Open the pod bay doors, Hnau!

OOTSP Study Chap. 20

Postby Stanley Anderson » July 7th, 2004, 7:57 pm

Sorry K, just couldn't wait. I've been chomping at the bit for this chapter in particular (others too, but this is one of the goodies). Please post your summary and comments as normal -- I'm just being a wally here:-)

The first thing I wanted to point out is what I see as a similarity this chapter has to the crucial scene in Till We Have Faces where Orual at last gets to read her book of complaints to the gods and finds that it not what she had written. But she still reads it anyway -- over and over apparently until she is finally silenced by the gods. And it is only then that she realizes that altered though it is, the thing she was reading really was her book of complaints, distilled and stripped (as she was before the crowd) down to its bare and true meaning.

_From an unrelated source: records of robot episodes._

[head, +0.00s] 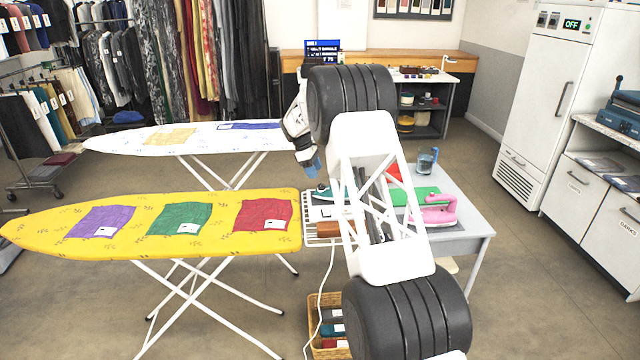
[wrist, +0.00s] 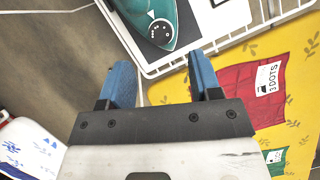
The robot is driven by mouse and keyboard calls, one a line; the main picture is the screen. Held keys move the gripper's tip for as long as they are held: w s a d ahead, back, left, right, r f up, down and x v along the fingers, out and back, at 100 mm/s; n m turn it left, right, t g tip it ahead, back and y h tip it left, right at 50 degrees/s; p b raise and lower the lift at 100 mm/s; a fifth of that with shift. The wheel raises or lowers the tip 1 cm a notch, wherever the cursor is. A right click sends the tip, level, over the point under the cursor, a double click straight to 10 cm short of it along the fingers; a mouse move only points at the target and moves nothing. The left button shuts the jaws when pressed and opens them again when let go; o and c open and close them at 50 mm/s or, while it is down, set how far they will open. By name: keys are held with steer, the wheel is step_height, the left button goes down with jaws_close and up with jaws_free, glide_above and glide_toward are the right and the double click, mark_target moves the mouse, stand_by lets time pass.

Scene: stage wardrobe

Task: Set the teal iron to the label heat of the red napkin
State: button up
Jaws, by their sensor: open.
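The teal iron (wrist: 138,14) rests on a white wire rack at the top of the wrist view, with a black round dial (wrist: 160,32) showing a white pointer and dots. In the head view the iron (head: 321,194) is small and partly hidden by my arm. The red napkin (head: 264,215) lies flat at the right end of the yellow board. In the wrist view the red napkin (wrist: 240,90) has a white label reading "3 DOTS". My gripper (wrist: 162,76) is open and empty, its blue fingers apart, pointing toward the iron's dial end. In the head view it (head: 311,164) is above the rack.
The yellow ironing board (head: 40,228) also bears purple (head: 98,221) and green (head: 180,218) napkins. A pink iron (head: 438,213) and a blue jug (head: 427,161) stand on the grey table (head: 470,222). A wicker basket (head: 318,345) is below. A white ironing board (head: 120,140) stands behind.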

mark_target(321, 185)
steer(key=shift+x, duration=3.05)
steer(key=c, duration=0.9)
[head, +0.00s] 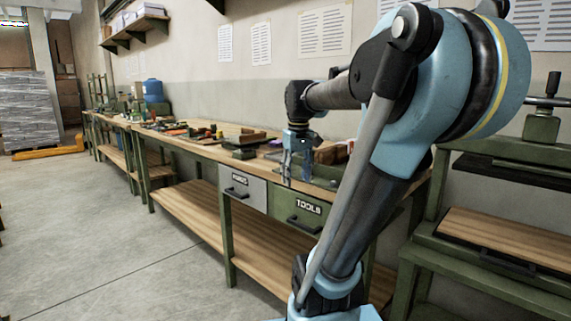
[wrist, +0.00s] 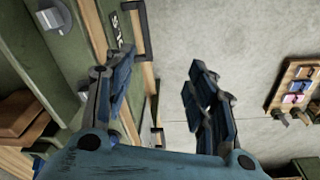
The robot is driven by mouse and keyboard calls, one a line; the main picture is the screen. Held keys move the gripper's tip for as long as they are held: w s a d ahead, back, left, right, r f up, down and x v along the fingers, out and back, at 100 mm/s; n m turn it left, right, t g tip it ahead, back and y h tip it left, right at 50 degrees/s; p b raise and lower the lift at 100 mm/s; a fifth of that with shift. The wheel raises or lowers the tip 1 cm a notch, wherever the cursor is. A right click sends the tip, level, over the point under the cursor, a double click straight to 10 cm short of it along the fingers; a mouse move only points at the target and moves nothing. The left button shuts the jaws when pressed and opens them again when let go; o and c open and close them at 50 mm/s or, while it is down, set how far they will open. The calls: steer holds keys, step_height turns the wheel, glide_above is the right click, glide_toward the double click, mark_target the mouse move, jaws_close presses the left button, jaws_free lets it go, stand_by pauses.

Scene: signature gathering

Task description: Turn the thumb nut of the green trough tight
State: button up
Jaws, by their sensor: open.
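A long green metal piece, which looks like the green trough (wrist: 75,58), lies at the left of the wrist view. A grey knob with a flat wing (wrist: 58,18) sits on it near the top left and looks like the thumb nut. My gripper (wrist: 160,62) is open and empty, with its fingers to the right of the knob and apart from it. In the head view my gripper (head: 297,172) hangs at the bench's front edge, above the drawers. There the trough is partly behind it, and the nut cannot be made out.
The wooden workbench (head: 187,144) carries several tools and blocks. Below it are a grey drawer (head: 241,188) and a green drawer marked TOOLS (head: 297,211). A green press (head: 541,127) stands at right. A wooden tray (wrist: 283,91) shows in the wrist view.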

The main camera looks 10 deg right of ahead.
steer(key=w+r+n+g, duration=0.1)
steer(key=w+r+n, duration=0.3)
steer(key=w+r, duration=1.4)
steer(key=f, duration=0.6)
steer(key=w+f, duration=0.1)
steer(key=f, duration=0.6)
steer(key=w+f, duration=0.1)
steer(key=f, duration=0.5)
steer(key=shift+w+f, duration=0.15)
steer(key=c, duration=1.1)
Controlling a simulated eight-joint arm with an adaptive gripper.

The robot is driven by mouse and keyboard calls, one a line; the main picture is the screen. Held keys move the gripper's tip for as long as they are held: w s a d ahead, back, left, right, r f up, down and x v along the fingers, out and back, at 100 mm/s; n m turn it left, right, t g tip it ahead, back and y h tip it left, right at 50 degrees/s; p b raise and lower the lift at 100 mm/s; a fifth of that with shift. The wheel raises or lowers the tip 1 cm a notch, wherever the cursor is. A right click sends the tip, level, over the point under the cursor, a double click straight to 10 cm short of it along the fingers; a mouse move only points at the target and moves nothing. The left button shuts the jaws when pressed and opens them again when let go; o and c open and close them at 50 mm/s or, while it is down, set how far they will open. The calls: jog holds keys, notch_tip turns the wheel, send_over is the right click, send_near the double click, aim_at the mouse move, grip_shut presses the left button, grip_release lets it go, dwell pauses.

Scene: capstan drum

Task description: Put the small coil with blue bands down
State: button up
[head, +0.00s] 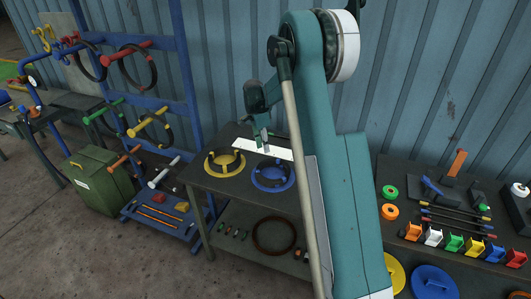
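My gripper (263,141) points down over the dark bench (208,178), just above a white strip (264,149) on its top. Its fingers are small here, and I cannot tell whether they are open or shut, or on anything. A blue round stand (272,185) with dark posts or a dark ring on it lies just below the gripper in the picture. A yellow round stand (224,171) with similar dark parts is to its left. I cannot clearly make out a small coil with blue bands; the bands are too small to tell.
A blue rack (185,60) with dark coils on coloured pegs stands at left. A green box (100,182) is on the floor. A brown ring (273,235) lies on the bench's lower shelf. Another bench at right holds several coloured blocks (453,243).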

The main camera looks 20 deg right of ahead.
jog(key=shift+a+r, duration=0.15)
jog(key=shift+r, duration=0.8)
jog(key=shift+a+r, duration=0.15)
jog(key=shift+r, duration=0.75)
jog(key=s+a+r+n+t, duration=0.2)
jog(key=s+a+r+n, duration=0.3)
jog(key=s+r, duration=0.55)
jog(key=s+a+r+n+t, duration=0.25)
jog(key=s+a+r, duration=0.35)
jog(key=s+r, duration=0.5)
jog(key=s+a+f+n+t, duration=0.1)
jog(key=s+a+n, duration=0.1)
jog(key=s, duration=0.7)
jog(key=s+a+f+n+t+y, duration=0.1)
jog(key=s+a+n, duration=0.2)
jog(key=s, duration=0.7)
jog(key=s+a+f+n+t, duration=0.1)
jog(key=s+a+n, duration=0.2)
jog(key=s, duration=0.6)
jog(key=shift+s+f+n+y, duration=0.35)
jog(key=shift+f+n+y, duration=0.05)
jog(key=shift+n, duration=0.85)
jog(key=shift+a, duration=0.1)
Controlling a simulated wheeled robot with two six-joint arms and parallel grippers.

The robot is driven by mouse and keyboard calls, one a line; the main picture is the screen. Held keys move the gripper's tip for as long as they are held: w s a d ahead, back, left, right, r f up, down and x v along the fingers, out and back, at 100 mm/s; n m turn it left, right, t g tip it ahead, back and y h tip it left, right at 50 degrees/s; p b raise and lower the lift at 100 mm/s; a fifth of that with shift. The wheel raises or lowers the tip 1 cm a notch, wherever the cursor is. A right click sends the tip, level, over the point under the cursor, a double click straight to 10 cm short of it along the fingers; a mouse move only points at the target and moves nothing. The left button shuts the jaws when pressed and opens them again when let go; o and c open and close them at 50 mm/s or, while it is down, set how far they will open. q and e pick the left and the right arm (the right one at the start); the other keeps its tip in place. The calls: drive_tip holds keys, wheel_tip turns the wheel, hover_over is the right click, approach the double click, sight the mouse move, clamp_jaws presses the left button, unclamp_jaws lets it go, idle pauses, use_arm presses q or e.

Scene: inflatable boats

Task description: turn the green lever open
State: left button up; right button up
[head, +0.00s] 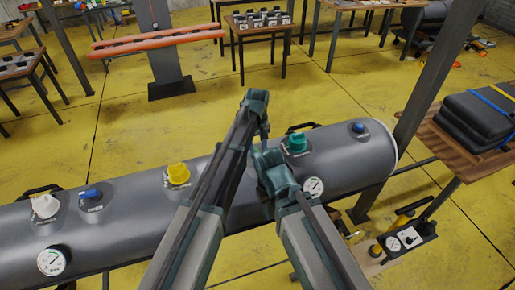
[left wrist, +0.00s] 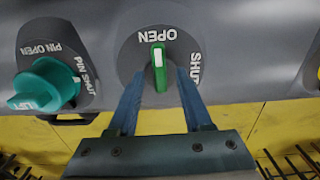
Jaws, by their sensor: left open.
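The green lever (left wrist: 159,75) with a white-marked end shows in the left wrist view, on a round dark plate (left wrist: 131,55). Its white end points up in the picture, at the word OPEN; the word SHUT is to its right. My left gripper (left wrist: 160,73) is open, with one blue finger on each side of the lever. A gap shows on both sides near the fingertips. In the head view my arms cover the lever and my left gripper.
A teal cap (left wrist: 45,84), marked PIN OPEN and PIN SHUT, sits left of the lever; it also shows in the head view (head: 297,142). The grey tube (head: 130,208) carries a yellow cap (head: 178,174), a white cap (head: 45,206) and gauges. A post (head: 430,75) stands behind its right end.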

This is essentially what Weston goes through (without the final recognition and repentence of his own error that Orual is able to achieve) with Ransom acting as the distillation and stripping bare effect of Weston's intended speech to Oyarsa. Though Weston is not stipped physically (his head dunking is probably not unlike Orual's trials), he is, to a slight degree, stripped of the honour he might expect, as indicated in this bit: "Weston, who had now finished his statement, looked round instinctively for a chair to sink into. On Earth he usually sank into a chair as the applause began. Finding none...he folded his arm and stared with a certain dignity about him."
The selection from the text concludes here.